EXERCISE REQUIREMENTS
Exactly as written, quote every line that follows, skipping the images.

┄┄┄┄┄┄

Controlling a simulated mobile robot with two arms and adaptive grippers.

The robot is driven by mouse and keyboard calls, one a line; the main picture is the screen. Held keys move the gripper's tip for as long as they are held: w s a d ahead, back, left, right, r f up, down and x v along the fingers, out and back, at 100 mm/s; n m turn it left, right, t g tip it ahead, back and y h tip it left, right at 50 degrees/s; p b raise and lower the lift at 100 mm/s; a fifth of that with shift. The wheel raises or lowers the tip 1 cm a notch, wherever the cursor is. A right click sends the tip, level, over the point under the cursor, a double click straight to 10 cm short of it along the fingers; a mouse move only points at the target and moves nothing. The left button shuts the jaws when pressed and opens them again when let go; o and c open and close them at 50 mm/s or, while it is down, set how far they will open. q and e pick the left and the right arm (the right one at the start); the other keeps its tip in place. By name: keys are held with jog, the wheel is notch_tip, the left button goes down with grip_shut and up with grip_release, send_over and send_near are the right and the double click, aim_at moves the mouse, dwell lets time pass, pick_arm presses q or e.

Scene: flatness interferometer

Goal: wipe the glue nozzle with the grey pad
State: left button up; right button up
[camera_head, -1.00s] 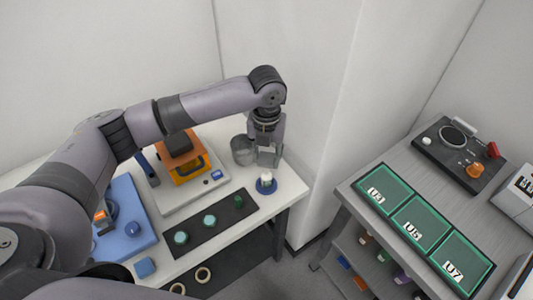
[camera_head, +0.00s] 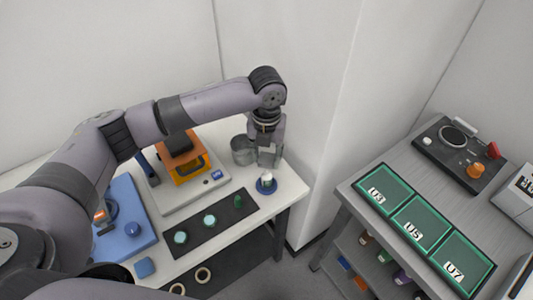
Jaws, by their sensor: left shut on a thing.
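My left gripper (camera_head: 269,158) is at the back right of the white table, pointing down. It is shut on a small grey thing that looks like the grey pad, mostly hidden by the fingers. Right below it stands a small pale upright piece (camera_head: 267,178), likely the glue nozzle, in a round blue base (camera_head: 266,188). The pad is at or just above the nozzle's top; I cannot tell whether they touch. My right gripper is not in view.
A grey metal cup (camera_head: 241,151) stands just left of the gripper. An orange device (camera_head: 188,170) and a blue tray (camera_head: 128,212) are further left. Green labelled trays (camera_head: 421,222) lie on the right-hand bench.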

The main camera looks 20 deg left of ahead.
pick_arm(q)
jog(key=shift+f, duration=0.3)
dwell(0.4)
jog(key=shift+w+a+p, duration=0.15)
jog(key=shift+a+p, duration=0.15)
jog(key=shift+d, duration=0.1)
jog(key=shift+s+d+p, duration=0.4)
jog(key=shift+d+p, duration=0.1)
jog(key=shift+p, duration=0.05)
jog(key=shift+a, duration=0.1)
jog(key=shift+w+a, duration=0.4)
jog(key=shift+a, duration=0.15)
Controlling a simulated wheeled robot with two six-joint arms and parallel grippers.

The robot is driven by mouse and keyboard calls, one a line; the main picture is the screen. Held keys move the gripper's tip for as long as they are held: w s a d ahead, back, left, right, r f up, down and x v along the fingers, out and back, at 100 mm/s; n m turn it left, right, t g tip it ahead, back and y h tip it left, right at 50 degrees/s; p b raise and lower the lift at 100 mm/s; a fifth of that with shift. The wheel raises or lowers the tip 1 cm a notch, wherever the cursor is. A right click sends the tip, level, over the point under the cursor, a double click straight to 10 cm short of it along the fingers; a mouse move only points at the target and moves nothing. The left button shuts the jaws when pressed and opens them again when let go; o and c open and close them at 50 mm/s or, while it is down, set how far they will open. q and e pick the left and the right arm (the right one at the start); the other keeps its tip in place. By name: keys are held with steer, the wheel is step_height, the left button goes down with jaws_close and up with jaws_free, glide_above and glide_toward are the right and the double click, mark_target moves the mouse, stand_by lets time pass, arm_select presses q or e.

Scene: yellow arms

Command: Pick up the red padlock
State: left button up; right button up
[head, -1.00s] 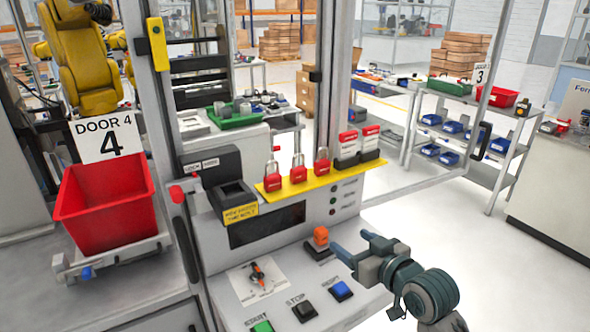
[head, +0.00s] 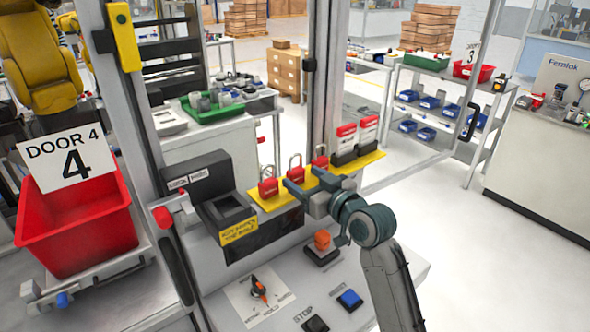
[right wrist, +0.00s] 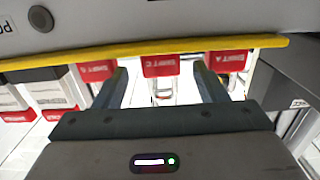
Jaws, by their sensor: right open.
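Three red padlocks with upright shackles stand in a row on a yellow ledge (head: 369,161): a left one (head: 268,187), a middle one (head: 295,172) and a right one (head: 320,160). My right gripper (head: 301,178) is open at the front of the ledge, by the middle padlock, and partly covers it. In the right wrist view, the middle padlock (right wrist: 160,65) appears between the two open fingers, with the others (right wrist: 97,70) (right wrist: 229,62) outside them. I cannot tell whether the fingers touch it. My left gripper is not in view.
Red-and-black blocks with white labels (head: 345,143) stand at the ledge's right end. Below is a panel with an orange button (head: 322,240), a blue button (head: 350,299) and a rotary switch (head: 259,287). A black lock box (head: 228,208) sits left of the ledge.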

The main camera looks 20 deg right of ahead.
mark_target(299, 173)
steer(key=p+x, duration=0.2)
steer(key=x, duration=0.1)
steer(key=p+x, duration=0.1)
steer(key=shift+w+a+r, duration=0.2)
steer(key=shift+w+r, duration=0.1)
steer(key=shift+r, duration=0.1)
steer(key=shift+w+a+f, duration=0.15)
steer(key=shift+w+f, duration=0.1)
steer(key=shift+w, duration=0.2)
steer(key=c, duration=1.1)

┄┄┄┄┄┄

REPLY TO THE EXERCISE
Controlling a simulated mobile robot with two arms and adaptive grippers.

The robot is driven by mouse and keyboard calls, one a line; the main picture is the screen. Held keys move the gripper's tip for as long as they are held: w s a d ahead, back, left, right, r f up, down and x v along the fingers, out and back, at 100 mm/s; n m turn it left, right, t g tip it ahead, back and y h tip it left, right at 50 degrees/s; p b raise and lower the lift at 100 mm/s; a fifth of that with shift. The wheel raises or lowers the tip 1 cm a notch, wherever the cursor is. A right click sends the tip, level, over the point under the cursor, a double click straight to 10 cm short of it along the fingers; a mouse move only points at the target and moves nothing. The left button shuts the jaws when pressed and opens them again when let go; o and c open and close them at 50 mm/s or, while it is down, set how far they will open. q and e pick the left and the right arm (the right one at the start); the other keeps its tip in place. By name: keys are held with jog, the wheel is notch_tip, the left button goes down with grip_shut and up with grip_release, send_over and send_near are the right and the double click, aim_at moves the mouse, dwell lets time pass, pick_arm presses q or e.

Scene: flatness interferometer

Goal: wipe the glue nozzle with the grey pad
State: left button up; right button up
[camera_head, -1.00s] 
[camera_head, +0.00s] 
Jaws, by their sensor: left shut on a thing.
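My left gripper (camera_head: 269,158) is at the back right of the white table, pointing down. It is shut on a small grey thing that looks like the grey pad, mostly hidden by the fingers. Right below it stands a small pale upright piece (camera_head: 267,178), likely the glue nozzle, in a round blue base (camera_head: 266,188). The pad is at or just above the nozzle's top; I cannot tell whether they touch. My right gripper is not in view.
A grey metal cup (camera_head: 241,151) stands just left of the gripper. An orange device (camera_head: 188,170) and a blue tray (camera_head: 128,212) are further left. Green labelled trays (camera_head: 421,222) lie on the right-hand bench.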

The main camera looks 20 deg left of ahead.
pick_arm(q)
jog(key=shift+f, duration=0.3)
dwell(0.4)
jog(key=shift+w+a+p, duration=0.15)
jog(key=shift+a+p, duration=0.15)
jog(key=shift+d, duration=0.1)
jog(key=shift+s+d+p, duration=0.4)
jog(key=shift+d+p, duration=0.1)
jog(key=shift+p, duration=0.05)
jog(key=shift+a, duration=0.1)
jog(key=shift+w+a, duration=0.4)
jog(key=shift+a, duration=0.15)
Controlling a simulated wheeled robot with two six-joint arms and parallel grippers.

The robot is driven by mouse and keyboard calls, one a line; the main picture is the screen. Held keys move the gripper's tip for as long as they are held: w s a d ahead, back, left, right, r f up, down and x v along the fingers, out and back, at 100 mm/s; n m turn it left, right, t g tip it ahead, back and y h tip it left, right at 50 degrees/s; p b raise and lower the lift at 100 mm/s; a fifth of that with shift. The wheel raises or lowers the tip 1 cm a notch, wherever the cursor is. A right click sends the tip, level, over the point under the cursor, a double click straight to 10 cm short of it along the fingers; a mouse move only points at the target and moves nothing. The left button shuts the jaws when pressed and opens them again when let go; o and c open and close them at 50 mm/s or, while it is down, set how far they will open. q and e pick the left and the right arm (the right one at the start); the other keeps its tip in place. By name: keys are held with steer, the wheel is step_height, the left button goes down with jaws_close and up with jaws_free, glide_above and glide_toward are the right and the double click, mark_target moves the mouse, stand_by lets time pass, arm_select presses q or e.

Scene: yellow arms

Command: Pick up the red padlock
State: left button up; right button up
[head, -1.00s] 
[head, +0.00s] 
[right wrist, +0.00s] 
Jaws, by their sensor: right open.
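Three red padlocks with upright shackles stand in a row on a yellow ledge (head: 369,161): a left one (head: 268,187), a middle one (head: 295,172) and a right one (head: 320,160). My right gripper (head: 301,178) is open at the front of the ledge, by the middle padlock, and partly covers it. In the right wrist view, the middle padlock (right wrist: 160,65) appears between the two open fingers, with the others (right wrist: 97,70) (right wrist: 229,62) outside them. I cannot tell whether the fingers touch it. My left gripper is not in view.
Red-and-black blocks with white labels (head: 345,143) stand at the ledge's right end. Below is a panel with an orange button (head: 322,240), a blue button (head: 350,299) and a rotary switch (head: 259,287). A black lock box (head: 228,208) sits left of the ledge.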

The main camera looks 20 deg right of ahead.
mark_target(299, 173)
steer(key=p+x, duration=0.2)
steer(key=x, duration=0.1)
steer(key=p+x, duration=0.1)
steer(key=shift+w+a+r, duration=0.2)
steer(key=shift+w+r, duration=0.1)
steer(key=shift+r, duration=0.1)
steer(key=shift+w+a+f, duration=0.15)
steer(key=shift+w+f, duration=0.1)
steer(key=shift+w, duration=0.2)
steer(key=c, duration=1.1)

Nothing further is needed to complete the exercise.